Ultimately the numbers tell all. Carefully crafted surveys can reveal quite a bit about how people are thinking. The best surveys of how the populace leans politically come from The Pew Research Center. We’ve cited this organization before at Red Tea News for its well respected research on a variety of issues.
In a recent poll, Pew has unearthed figures which reveal that, while strong differences assert themselves between the extreme ranks of conservatives and liberals, it’s the vast middle ground that offers challenges to both Republicans and Democrats. This middle ground is so vast that neither party can afford to take any election for granted.

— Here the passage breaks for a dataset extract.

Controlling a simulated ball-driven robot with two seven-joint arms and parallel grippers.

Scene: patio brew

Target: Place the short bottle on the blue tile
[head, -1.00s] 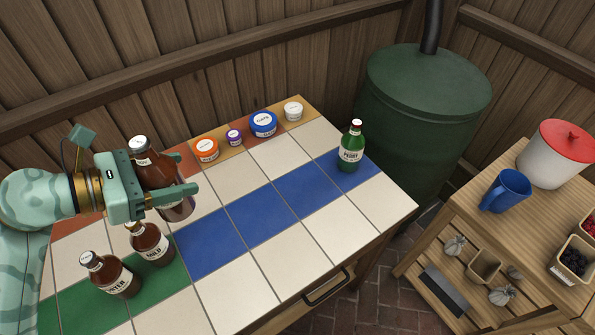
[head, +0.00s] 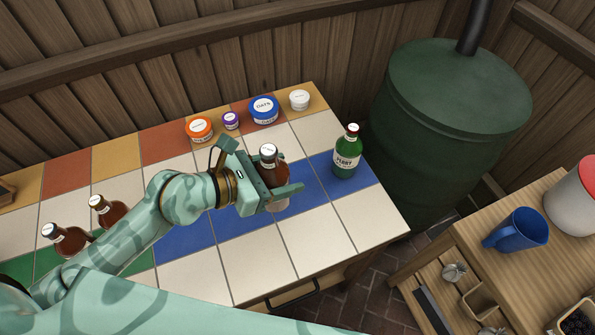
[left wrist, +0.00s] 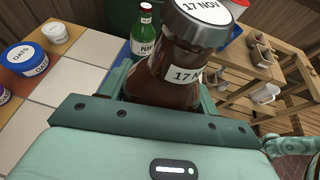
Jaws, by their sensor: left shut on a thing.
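My left gripper (head: 280,194) is shut on a short brown bottle (head: 274,171) with a pale cap and holds it upright over the row of blue tiles (head: 236,230). In the left wrist view the brown bottle (left wrist: 160,83) fills the jaws, and its cap and neck label read "17 NOV". The gripper hides part of the bottle's body, and I cannot tell whether its base touches the table. A green bottle (head: 346,154) labelled Perry stands at the right end of the blue row. My right gripper is not in view.
Two brown bottles (head: 107,211) (head: 65,240) stand at the left near the green tiles. An orange jar (head: 199,129), a purple jar (head: 231,121), a blue Oats jar (head: 264,109) and a white jar (head: 299,100) line the back.

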The designers of the Pew survey divide the electorate into three major groups, sorted by values and attitudes: Steadfast Conservatives, Business Conservatives and Solid Liberals. Between the widely disparate Conservatives and Liberals, there are three sub-groups: Young Outsiders, Hard-pressed skeptics, Next Generation Left, Faith and Family Left and Bystanders. (Take Pew’s quiz to find out into which group you fit.)
While the scores for those in the main groups (the combined Steadfast and Business Conservatives vs. The Solid Liberals) are weighted in favor of the conservatives, neither Republicans or Democrats can afford to take any election for granted. (Former House Representative Eric Cantor found this out the hard way.)
While each of the main groups sees the opposite group as a threat to the American way of life, the subgroups in the middle are up for grabs in an election since they’re less politically committed. One thing is unequivocally clear from the Pew survey. Although America remains a politically diverse, if not contentious, electorate, both parties will have their work cut out for them in the next election.